◆ GIVEN REQUEST ◆
Pull every line with the word "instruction" out of the entries below.

◆ RAW RECORDS ◆
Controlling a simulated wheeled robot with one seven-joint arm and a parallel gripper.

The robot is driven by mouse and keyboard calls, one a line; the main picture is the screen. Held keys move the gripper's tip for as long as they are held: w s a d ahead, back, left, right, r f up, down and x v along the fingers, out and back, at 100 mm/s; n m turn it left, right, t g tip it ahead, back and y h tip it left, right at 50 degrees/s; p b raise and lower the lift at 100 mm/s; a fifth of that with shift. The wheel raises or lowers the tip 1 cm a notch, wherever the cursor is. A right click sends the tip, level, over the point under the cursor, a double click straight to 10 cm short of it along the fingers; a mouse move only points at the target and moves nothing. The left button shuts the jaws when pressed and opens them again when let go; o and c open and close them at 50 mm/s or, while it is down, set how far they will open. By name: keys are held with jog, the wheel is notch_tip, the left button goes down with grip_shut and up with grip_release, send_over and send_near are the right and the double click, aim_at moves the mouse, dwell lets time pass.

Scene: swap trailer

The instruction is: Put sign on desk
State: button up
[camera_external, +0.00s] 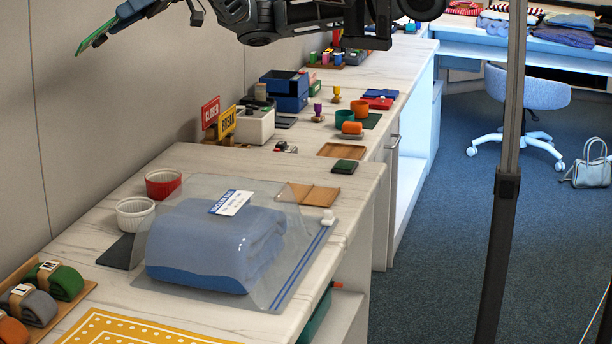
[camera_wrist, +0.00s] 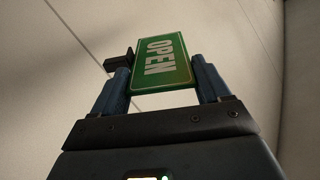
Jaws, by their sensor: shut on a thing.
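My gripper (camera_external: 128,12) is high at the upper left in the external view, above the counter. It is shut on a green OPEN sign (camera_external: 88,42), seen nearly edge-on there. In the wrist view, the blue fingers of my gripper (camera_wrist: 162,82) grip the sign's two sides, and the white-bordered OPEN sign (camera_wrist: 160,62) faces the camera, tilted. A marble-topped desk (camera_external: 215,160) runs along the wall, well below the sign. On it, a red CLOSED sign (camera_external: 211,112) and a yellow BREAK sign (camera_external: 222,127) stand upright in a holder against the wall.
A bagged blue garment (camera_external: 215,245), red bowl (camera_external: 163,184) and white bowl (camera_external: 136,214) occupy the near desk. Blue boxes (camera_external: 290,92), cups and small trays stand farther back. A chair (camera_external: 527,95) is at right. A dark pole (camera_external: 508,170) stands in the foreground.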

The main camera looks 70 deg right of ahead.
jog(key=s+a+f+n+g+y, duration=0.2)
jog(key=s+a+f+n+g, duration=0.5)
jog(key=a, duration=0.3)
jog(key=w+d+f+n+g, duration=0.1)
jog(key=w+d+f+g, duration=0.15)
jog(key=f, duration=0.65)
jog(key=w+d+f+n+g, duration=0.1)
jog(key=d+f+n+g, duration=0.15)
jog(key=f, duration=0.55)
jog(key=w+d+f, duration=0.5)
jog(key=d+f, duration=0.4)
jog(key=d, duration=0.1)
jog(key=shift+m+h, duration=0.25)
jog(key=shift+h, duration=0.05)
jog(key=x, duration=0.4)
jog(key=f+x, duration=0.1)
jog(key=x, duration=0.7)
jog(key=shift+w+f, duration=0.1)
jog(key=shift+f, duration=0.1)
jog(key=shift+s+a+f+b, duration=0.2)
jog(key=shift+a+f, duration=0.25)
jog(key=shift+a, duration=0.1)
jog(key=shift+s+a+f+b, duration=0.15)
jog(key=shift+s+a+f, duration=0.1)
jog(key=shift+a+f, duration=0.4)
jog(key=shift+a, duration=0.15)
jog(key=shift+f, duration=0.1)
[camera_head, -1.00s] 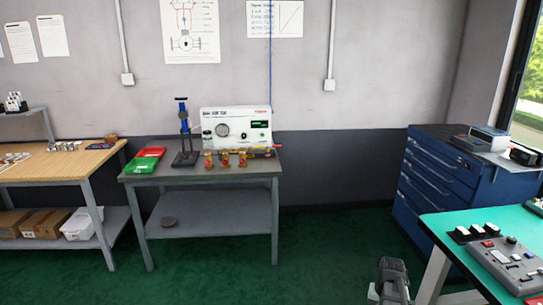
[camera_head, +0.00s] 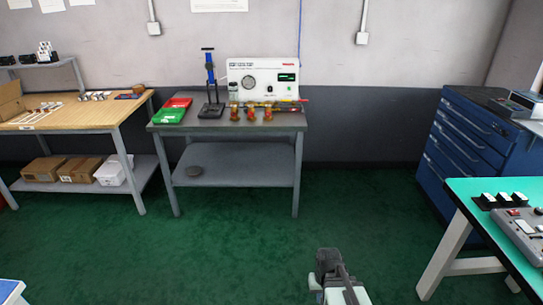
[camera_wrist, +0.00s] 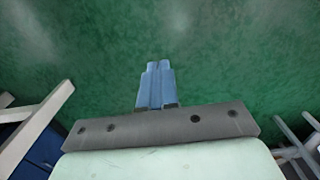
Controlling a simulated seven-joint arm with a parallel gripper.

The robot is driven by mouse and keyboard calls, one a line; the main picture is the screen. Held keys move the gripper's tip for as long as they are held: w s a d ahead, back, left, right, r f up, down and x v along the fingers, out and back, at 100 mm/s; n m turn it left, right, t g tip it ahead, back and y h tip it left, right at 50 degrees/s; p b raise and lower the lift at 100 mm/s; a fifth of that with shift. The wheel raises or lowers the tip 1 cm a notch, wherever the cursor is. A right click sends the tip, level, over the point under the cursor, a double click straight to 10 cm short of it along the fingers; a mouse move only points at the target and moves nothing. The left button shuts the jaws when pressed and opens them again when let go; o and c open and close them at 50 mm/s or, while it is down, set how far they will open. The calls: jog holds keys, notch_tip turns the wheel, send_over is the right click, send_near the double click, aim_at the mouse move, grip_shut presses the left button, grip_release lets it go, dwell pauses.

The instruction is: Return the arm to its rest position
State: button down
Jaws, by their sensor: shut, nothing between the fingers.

--

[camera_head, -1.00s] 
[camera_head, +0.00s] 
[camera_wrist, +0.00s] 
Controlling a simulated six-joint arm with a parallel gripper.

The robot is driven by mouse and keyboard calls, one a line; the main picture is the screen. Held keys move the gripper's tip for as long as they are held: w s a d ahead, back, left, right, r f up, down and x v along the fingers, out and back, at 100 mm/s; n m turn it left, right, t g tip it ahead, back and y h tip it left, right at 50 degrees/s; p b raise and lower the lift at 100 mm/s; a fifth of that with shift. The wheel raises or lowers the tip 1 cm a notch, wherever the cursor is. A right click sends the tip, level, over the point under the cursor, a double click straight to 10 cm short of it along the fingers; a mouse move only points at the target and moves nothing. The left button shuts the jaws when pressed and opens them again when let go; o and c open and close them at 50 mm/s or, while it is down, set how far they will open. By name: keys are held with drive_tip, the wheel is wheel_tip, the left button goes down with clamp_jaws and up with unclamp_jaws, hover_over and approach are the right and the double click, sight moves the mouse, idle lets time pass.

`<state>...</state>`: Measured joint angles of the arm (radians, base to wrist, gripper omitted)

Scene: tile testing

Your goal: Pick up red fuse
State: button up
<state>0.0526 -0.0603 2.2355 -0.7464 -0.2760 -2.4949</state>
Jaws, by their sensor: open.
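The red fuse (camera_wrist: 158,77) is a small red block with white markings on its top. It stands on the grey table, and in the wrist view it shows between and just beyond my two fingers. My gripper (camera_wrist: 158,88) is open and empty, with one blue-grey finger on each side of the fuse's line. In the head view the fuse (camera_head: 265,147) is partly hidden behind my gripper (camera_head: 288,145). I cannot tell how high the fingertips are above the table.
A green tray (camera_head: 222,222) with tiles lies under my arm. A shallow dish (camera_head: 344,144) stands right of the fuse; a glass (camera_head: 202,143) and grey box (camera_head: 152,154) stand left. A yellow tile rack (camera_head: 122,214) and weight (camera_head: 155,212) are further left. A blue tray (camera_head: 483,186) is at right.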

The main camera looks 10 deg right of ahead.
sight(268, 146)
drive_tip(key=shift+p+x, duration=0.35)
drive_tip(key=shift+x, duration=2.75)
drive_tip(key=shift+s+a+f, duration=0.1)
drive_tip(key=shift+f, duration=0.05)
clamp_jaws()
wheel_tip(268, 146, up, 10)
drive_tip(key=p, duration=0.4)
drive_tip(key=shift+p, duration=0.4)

◆ FINAL ANSWER ◆
The instruction is: Put sign on desk
The instruction is: Return the arm to its rest position

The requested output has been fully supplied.